Pas grand-chose encore… Comment sais-tu qu'il y en a deux ?
Nous sommes une famille. Restez à l'écoute, et je ne vous décevrai pas. Je sais qu'il y a un album acoustique, qui sort sur un label français… Oui, c'est vrai.
Comment est née l'idée de cet album acoustique ? Avec Dean Fraser, nous avons eu l'idée de faire cet album acoustique. On avait quelques chansons, des chansons très spéciales pour moi, qui n'avaient pas eu toute l'attention, toute l'écoute qu'elles méritaient. Et je voulais vraiment partager cette musique avec mon public. Sur cet album, il y des anciennes et des nouvelles chansons. C'est très spécial, you know ? Je pense que les chansons et les mélodies sont très riches, et que les paroles sont importantes. Avec l'acoustique, on peut vraiment écouter les paroles, c'est très personnel. Et je pense que ces chansons devaient vous atteindre ainsi… Il y aura des anciennes chansons, et des nouvelles.
Qui sont les musiciens ? Une partie vient de mon groupe, le Black Soil, et beaucoup d'autres musiciens que Dean Fraser a fait venir. C'est un album acoustique dans le sens ''unplugged'', débranché. Il n'y pas seulement une guitare ou un piano. C'est le vrai ''acoustique''. Il y a même des flûtes…
C'est le label Soulbeats qui sort l'album.
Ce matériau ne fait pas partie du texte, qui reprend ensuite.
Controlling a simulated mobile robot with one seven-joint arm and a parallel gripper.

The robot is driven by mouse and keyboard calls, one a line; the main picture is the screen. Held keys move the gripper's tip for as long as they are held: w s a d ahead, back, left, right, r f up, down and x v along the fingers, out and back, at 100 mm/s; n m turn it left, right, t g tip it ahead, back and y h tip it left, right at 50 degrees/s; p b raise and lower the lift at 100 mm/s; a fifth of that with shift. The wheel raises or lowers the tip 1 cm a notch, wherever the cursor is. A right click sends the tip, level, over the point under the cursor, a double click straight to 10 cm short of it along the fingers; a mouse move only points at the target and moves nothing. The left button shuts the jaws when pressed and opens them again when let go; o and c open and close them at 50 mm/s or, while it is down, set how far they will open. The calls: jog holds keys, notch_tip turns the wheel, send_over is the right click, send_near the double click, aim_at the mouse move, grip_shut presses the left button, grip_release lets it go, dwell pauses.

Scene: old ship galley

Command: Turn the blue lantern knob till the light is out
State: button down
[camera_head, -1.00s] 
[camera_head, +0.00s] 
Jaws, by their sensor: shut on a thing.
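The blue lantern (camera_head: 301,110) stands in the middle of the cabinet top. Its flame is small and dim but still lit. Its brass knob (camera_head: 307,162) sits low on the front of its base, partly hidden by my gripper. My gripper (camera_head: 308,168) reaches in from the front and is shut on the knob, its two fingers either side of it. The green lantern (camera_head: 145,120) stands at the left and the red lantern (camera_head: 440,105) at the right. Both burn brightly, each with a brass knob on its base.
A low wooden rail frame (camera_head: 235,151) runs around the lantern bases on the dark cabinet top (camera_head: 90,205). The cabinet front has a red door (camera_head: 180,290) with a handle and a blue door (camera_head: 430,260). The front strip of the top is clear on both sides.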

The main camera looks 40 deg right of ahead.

Comment s'est faite la connexion ? Soulbeats a contacté Dean Fraser. Je trouve que c'est un album très soulful, donc s'il sort chez Soulbeats, ça ne me pose aucun problème ! (rires). Voyons comment cela se passe, you know ?
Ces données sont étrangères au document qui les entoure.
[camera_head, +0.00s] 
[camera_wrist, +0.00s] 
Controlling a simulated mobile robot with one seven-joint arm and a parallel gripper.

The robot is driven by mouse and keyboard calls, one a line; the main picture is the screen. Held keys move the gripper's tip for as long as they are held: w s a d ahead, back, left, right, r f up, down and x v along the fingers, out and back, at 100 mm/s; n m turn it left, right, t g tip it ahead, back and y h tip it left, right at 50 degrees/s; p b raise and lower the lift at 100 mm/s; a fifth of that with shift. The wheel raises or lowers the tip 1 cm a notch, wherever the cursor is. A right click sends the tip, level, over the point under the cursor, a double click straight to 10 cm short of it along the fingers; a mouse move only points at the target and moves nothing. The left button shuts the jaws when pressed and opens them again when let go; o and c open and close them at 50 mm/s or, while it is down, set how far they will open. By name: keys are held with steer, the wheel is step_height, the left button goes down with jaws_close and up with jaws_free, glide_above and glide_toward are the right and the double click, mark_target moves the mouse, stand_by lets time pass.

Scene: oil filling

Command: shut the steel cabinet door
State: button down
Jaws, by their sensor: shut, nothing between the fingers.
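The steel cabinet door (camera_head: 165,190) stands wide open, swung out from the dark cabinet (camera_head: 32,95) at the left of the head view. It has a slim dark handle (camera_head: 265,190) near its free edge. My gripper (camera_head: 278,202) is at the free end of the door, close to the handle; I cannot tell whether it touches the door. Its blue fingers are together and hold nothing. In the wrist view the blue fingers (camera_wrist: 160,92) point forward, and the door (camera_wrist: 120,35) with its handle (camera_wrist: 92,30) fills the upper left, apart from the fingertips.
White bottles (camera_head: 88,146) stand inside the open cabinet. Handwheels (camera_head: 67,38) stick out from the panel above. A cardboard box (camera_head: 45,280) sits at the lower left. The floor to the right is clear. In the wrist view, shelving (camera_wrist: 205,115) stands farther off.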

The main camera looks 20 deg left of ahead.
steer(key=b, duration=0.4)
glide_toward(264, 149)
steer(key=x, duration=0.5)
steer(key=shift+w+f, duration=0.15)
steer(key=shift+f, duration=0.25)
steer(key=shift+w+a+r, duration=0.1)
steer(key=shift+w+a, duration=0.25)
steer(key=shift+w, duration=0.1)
Et qu'en est-il de la suite tant attendue de ''Contagious'' ? (Grand sourire) J'ai commencé à travailler dessus. J'écris, et nous avons commencé à enregistrer. Nous expérimentons beaucoup de différentes formes musicales. Ce sera très intéressant, et très beau, aussi. Qu'as-tu pensé de ''Contagious'' ?
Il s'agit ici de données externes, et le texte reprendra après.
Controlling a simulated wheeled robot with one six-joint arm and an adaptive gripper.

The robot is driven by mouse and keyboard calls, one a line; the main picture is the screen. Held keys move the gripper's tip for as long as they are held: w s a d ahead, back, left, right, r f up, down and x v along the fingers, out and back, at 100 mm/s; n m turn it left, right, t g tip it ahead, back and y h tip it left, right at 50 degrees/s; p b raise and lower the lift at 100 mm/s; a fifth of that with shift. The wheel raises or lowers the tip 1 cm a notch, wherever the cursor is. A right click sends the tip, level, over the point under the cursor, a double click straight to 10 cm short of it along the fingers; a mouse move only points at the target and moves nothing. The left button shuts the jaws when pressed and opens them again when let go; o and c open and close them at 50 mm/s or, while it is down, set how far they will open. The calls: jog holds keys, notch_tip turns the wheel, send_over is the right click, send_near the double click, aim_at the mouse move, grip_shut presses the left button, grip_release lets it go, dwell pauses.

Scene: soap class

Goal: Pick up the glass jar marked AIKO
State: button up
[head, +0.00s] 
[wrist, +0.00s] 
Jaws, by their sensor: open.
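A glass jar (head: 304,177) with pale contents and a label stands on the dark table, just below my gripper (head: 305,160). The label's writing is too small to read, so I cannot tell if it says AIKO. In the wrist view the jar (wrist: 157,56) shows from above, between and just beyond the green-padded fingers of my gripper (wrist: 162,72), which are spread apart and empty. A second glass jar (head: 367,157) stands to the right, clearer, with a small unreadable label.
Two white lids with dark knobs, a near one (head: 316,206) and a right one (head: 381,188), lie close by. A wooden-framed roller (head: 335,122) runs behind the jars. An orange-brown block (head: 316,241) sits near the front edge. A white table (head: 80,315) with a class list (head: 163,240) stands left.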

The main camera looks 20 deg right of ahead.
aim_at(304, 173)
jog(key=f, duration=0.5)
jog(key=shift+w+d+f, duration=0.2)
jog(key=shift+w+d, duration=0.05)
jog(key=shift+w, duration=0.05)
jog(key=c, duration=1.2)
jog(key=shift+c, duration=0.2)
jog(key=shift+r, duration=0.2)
J'ai beaucoup aimé. Justement, trouvera-t-on la même variété ? Oui, c'est certain. C'est ainsi que je fais de la musique, sur un spectre très large. Je ne me contente pas d'un style. Je fais des morceaux dancehall, ska, tout… Et je pense que mes fans apprécient cela. Ils aiment Good girl gone bad comme ils aiment She's Royal. Je pense que je peux rendre justice à plusieurs genres musicaux.
Une idée de titre ? Non.
Beaucoup te voient comme le meilleur espoir du reggae. Qu'en penses-tu ? Je n'en pense rien, c'est l'opinion des gens… Je le prends comme un compliment, mais je n'y accorde pas trop d'importance. Je me contente de jouer ma musique… You know ?. Les gens ont beaucoup de grandes attentes, et c'est bien, car ça veut dire qu'ils aiment ce que tu fais. Mais je ne m'en glorifie pas, je ne suis pas comme cela.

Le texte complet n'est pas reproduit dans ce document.